Ghostly Encounters: Transnational Gothic and the Twenty-First Century Global Novel
Thakur, Dipsikha, English - Graduate School of Arts and Sciences, University of Virginia
Chakravorty, Mrinalini, AS-English-Eng Lit Ops, University of Virginia
Arata, Stephen, AS-English-Eng Lit Ops, University of Virginia
Kuhn, Mary, AS-English-Eng Lit Ops, University of Virginia
This dissertation conceptualizes the analytic of the transnational gothic and locates it in the twenty-first century global novel. The novels that this dissertation explores can be broadly categorized as global anglophone with two exceptions. The anglophone texts examined in this dissertation are White is For Witching (2009) by Helen Oyeyemi, Shalimar the Clown (2005) by Salman Rushdie, The Collaborator (2012) by Mirza Waheed, and World War Z (2006) by Max Brooks. The two translated texts are The Vegetarian (2007) by Han Kang, which is studied in Deborah Smith’s translation and Wicked Weeds (2016) by Pedro Cabiya, translated by Jessica Powell. All of these novels in some way enact the gothic not as explained supernatural but as the fearful marvellous. In doing so, they illuminate the work of the gothic by crystallizing the terrorist figuration of the migrant within the contemporary regime of border imperialism.

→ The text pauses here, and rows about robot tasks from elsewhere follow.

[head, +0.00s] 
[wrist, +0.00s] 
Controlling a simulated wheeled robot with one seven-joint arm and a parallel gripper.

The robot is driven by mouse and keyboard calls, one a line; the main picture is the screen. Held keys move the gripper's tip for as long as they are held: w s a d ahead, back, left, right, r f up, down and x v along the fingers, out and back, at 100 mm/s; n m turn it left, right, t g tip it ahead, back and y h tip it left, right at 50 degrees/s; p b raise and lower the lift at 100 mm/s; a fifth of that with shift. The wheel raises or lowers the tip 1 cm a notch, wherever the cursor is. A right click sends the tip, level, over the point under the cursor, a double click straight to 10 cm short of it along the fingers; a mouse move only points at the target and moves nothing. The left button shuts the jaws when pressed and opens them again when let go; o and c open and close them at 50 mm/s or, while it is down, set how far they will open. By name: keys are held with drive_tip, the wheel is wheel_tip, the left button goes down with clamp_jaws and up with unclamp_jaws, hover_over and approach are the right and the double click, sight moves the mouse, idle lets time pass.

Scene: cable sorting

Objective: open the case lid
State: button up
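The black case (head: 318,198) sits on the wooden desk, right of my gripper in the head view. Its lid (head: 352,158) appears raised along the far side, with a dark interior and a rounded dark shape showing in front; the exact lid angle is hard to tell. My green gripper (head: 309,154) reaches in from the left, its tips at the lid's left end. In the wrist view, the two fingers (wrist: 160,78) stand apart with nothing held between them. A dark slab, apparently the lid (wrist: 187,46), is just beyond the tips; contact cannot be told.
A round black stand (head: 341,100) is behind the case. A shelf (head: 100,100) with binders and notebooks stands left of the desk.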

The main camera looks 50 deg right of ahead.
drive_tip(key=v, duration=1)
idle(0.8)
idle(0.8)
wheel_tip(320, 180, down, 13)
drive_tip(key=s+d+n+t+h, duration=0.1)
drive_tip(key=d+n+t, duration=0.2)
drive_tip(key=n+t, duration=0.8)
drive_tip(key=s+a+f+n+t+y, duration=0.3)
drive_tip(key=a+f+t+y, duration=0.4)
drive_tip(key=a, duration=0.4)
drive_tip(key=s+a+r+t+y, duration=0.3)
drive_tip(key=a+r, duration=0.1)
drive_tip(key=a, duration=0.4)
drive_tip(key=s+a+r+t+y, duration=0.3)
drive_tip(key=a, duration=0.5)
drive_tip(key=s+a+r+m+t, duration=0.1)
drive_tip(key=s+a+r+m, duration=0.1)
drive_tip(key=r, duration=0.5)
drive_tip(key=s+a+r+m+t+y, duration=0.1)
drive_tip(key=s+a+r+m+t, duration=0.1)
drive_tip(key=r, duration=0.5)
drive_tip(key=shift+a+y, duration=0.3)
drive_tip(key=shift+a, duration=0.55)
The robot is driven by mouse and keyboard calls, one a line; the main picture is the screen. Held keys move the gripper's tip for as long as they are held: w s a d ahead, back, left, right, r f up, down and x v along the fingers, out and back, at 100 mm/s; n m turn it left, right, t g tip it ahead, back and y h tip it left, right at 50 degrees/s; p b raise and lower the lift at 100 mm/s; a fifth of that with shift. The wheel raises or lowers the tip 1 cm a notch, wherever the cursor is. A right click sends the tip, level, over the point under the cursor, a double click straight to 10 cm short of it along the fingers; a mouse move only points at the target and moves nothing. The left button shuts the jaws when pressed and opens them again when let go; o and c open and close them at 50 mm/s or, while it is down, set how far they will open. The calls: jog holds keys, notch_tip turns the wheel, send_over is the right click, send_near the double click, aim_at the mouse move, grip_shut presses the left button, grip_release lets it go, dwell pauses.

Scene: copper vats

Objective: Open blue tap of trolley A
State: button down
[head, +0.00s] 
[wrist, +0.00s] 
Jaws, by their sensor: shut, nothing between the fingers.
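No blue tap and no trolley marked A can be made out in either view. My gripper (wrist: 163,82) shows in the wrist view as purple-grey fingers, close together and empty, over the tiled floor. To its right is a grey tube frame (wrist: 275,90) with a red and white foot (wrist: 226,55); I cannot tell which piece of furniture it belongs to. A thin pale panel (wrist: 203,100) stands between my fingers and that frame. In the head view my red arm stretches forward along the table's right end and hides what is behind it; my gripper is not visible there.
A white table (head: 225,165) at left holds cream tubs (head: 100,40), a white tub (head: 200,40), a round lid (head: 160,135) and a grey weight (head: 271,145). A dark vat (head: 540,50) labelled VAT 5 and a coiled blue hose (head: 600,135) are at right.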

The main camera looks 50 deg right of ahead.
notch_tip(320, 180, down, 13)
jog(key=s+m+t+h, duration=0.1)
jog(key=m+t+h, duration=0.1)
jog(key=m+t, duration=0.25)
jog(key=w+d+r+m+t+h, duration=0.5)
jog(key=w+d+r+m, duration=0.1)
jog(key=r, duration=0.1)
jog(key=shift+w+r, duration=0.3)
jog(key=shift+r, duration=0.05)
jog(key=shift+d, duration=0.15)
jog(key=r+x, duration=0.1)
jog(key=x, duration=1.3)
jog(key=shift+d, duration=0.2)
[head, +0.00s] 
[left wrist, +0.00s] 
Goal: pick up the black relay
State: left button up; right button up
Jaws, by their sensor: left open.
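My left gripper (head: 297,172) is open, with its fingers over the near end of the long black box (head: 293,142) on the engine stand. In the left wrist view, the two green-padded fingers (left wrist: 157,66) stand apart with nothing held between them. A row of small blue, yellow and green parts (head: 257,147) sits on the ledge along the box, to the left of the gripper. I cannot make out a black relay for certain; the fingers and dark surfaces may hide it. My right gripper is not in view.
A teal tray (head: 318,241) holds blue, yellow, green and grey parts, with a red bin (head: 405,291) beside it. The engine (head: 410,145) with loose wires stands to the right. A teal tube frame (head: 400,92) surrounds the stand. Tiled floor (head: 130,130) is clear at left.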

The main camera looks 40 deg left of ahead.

In this dissertation, I define the titular term ‘transnational gothic’ as a set of tropes in global fiction that attributes to border-crossing bodies supernaturality, fearfulness, and the grotesque. Characters who cross borders or live under the regime of the border (such as in Occupied places) are written as magical bodies that haunt, lurch, creep, or suffer the effects of haunting. The transnational gothic novel frequently either upholds the implicit monstering of border-crossing bodies seen in the popular imagination, or offers literary counteracts to the racist imaginary of the gothic and invests the same tropes with antiracist affordances. These are the conservative and critical turns of the transnational gothic, respectively. The term provides a vocabulary for the largely unnoticed relationship that the literature of terror has enjoyed with the more mundane subject of borders, immigration, and the rise of nationalism in the twenty-first century in particular.
My method is close reading and my methodology historicist, in that I read contemporary fiction and the cultural and political context in which the fiction is formed not simply in reference to each other but as two ends of a continuity. Furthermore, I read the text and the context as a process of mutual worlding whereby the close reading of the political and the textual enable insights into the complex, fractured, and yet ubiquitous relationship between the generic work of the gothic and the current global regime of border imperialism that has enabled the resurgence of the gothic. To this end, I mobilize a diverse body of theoretical approaches, all of which broadly fall in the category of post-Marxist critical theory, with theorists such as Michel Foucault, Judith Butler, Harsha Walia, Jasbir Puar, and others.